**Directions for this task**.
Return each line holding the string "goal".

◆ ◆ ◆

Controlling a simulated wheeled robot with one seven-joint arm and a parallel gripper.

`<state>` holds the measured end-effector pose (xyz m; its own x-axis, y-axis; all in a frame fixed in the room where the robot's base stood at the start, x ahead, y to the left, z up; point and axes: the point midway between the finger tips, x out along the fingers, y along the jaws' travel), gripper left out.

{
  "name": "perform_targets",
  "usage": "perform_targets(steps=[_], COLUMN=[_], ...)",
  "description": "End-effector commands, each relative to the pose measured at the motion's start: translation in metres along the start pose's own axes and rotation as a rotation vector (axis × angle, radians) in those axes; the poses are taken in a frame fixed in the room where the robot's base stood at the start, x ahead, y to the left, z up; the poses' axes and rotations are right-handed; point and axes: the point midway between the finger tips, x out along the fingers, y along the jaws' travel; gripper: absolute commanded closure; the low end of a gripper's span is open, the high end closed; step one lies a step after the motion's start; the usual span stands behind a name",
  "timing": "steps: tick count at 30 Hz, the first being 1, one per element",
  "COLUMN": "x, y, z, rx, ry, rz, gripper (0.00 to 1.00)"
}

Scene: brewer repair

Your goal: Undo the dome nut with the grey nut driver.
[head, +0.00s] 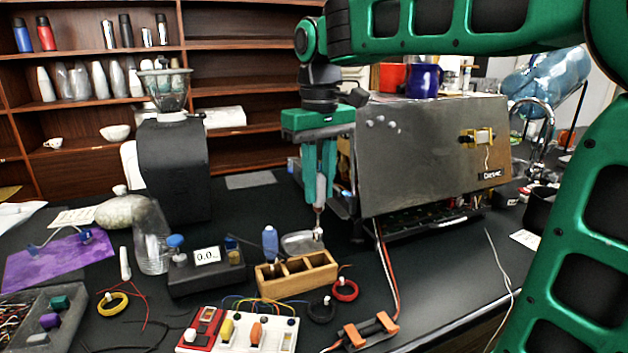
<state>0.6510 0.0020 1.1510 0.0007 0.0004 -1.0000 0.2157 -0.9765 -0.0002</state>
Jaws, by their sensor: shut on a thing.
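My gripper (321,190) points down in front of the left end of the brewer (420,165). Its green fingers are shut on the grey nut driver (320,192). The driver hangs upright with its thin shaft pointing down. Its lower end is over or at the right part of a small metal dish (298,243); I cannot tell whether it touches. The dome nut cannot be made out with certainty. Several small pale spots show on the brewer's grey panel, too small to identify.
Red and blue mugs (425,80) sit on the brewer. Wires lie across the front bench.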

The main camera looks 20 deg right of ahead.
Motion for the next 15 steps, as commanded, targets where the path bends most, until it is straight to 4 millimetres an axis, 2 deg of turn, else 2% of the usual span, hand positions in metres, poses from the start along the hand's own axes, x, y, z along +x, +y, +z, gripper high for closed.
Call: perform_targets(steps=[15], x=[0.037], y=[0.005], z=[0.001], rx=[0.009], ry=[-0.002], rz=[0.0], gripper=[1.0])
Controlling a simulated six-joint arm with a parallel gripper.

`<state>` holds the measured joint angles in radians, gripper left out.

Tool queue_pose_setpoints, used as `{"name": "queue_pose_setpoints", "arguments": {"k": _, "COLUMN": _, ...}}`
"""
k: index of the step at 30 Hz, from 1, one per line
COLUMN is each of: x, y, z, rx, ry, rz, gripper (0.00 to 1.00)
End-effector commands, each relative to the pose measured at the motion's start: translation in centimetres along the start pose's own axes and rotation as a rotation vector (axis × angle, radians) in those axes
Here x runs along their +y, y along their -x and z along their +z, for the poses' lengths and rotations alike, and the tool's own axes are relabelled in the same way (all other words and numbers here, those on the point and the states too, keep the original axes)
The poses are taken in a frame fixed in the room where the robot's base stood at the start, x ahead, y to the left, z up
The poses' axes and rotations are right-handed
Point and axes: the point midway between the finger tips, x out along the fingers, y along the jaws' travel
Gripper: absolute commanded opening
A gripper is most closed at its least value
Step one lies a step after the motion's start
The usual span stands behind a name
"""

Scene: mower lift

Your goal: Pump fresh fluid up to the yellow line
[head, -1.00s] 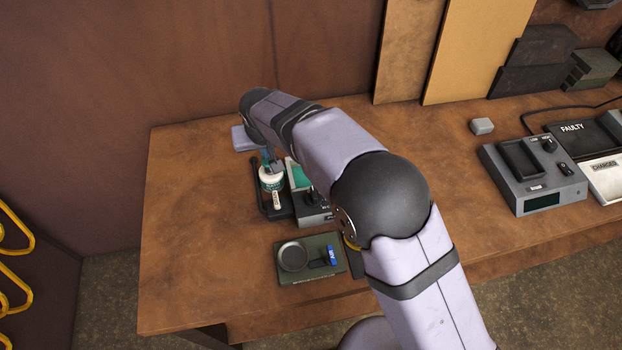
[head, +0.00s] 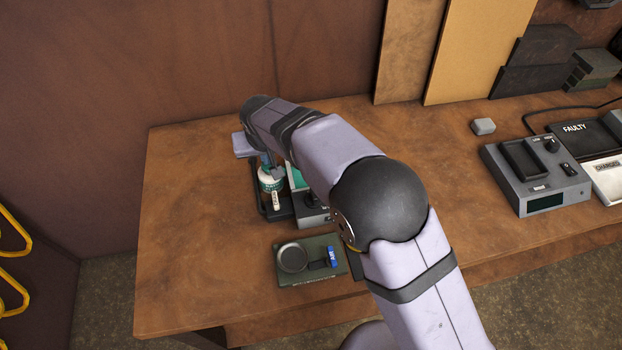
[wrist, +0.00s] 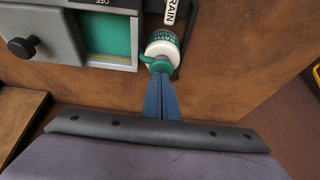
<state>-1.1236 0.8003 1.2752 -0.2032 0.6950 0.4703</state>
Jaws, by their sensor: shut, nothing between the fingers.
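A white bottle with a green label and green pump top (wrist: 160,62) stands at the end of a dark tray in the wrist view; it also shows in the head view (head: 270,178). My gripper (wrist: 161,84) is shut and empty, its blue fingertips at or just over the pump top; I cannot tell whether they touch it. Beside the bottle is a grey unit (wrist: 62,45) with a black knob and a window of teal fluid. A yellow line (wrist: 106,57) runs near the window's lower edge. A tag reading "RAIN", partly cut off, lies beyond the bottle.
A green tray (head: 312,273) with a round dish and a blue-marked item lies at the front of the wooden bench. A grey device (head: 535,175) and a tray marked "FAULTY" stand at the right. The bench's left side is clear.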

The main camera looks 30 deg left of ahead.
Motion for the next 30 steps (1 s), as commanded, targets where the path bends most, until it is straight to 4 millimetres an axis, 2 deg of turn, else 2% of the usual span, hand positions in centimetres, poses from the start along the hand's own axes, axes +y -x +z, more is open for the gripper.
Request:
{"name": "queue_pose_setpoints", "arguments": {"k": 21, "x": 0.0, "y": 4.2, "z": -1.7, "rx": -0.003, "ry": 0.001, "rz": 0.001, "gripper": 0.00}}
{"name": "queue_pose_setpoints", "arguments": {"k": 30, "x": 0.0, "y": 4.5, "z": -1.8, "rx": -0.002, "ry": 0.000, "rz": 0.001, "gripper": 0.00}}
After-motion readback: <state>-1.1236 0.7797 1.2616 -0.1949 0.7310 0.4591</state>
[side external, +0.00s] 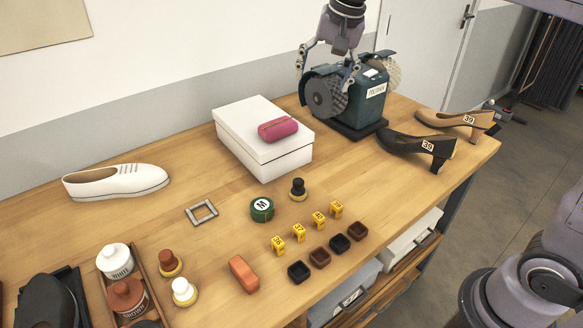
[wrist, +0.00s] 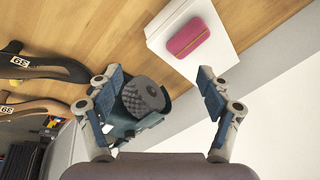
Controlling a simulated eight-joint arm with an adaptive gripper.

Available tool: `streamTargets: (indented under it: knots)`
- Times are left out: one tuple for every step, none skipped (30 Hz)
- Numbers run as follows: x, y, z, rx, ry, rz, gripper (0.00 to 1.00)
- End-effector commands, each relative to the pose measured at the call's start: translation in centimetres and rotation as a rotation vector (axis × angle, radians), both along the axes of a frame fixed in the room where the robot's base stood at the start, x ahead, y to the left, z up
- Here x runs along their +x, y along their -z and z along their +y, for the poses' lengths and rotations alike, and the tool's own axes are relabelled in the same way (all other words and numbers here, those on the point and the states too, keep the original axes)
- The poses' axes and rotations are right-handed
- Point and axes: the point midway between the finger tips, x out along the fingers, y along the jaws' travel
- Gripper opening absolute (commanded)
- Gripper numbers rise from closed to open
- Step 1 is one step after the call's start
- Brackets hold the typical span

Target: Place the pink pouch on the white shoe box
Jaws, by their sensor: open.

◆ ◆ ◆

**Response for this exercise**.
Your goal: Undo the dome nut with the grey nut driver.
Your goal: Pump fresh fluid up to the yellow line

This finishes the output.